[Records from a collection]
[Begin]
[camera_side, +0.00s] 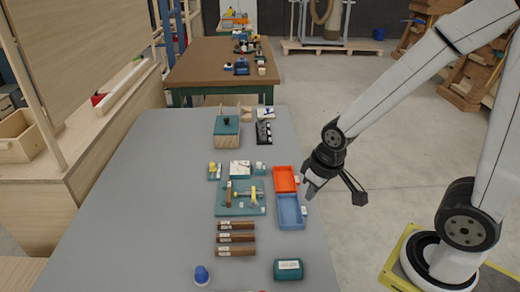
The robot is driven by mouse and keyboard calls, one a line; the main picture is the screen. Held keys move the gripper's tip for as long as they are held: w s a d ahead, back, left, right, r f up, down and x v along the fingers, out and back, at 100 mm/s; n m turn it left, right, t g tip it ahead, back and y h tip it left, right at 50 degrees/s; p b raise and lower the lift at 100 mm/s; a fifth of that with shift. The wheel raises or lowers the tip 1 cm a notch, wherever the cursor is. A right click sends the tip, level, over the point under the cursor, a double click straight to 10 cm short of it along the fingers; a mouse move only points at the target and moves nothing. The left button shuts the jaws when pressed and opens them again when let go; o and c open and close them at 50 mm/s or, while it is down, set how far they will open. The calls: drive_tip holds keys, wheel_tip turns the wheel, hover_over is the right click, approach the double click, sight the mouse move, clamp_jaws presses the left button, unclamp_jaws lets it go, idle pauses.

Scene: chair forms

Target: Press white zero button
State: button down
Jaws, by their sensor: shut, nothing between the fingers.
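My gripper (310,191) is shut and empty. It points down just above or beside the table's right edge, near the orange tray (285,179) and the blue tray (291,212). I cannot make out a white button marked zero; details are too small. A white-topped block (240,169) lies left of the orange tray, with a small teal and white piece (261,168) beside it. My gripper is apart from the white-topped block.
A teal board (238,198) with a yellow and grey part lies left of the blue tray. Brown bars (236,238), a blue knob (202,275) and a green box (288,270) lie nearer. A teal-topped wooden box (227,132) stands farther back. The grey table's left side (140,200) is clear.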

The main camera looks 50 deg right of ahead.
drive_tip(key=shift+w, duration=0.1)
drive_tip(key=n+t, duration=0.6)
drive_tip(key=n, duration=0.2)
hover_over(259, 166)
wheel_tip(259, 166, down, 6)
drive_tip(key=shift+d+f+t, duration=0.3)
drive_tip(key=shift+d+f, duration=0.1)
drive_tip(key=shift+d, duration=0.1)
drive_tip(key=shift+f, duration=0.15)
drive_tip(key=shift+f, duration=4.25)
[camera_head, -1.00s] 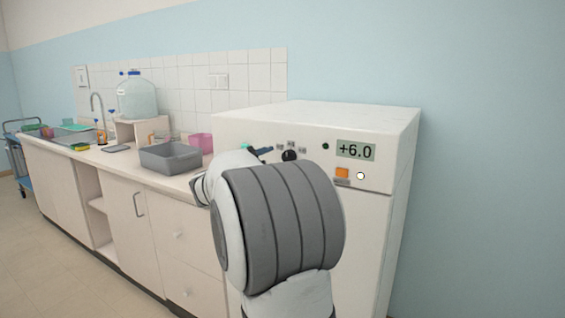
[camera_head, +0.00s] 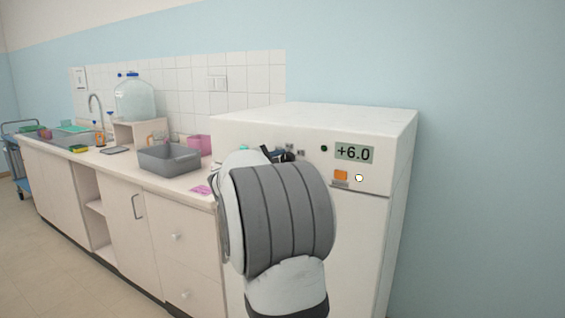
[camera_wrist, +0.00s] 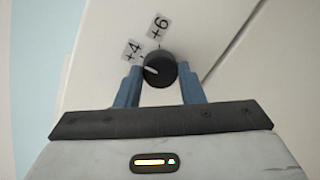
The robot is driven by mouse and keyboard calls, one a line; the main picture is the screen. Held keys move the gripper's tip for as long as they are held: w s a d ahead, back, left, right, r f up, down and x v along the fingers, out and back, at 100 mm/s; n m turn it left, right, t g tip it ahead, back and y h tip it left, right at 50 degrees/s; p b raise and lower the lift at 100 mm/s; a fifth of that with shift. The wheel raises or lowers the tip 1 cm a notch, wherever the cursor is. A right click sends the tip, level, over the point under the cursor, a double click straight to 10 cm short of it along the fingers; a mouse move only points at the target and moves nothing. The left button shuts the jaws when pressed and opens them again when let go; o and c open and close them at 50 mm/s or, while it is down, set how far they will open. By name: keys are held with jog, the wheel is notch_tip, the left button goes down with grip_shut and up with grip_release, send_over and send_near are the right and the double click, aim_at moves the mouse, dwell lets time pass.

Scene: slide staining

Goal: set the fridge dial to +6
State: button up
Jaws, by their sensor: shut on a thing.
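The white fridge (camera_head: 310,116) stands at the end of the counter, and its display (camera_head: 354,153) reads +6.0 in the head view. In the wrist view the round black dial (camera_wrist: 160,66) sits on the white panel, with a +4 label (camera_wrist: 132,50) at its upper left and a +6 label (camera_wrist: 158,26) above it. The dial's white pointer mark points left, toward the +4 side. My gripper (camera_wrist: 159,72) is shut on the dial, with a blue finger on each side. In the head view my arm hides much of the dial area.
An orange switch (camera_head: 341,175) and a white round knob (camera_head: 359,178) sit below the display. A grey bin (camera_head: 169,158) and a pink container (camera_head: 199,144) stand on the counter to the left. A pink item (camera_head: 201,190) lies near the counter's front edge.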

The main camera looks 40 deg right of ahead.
[End]
> **TASK DETAILS**
With the line containing "Goal: set the fridge dial to +6" as the first and the last line of the records as the final one, print exactly the lines in that span.

> **ANSWER TO THIS EXERCISE**
Goal: set the fridge dial to +6
State: button up
Jaws, by their sensor: shut on a thing.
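The white fridge (camera_head: 310,116) stands at the end of the counter, and its display (camera_head: 354,153) reads +6.0 in the head view. In the wrist view the round black dial (camera_wrist: 160,66) sits on the white panel, with a +4 label (camera_wrist: 132,50) at its upper left and a +6 label (camera_wrist: 158,26) above it. The dial's white pointer mark points left, toward the +4 side. My gripper (camera_wrist: 159,72) is shut on the dial, with a blue finger on each side. In the head view my arm hides much of the dial area.
An orange switch (camera_head: 341,175) and a white round knob (camera_head: 359,178) sit below the display. A grey bin (camera_head: 169,158) and a pink container (camera_head: 199,144) stand on the counter to the left. A pink item (camera_head: 201,190) lies near the counter's front edge.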

The main camera looks 40 deg right of ahead.

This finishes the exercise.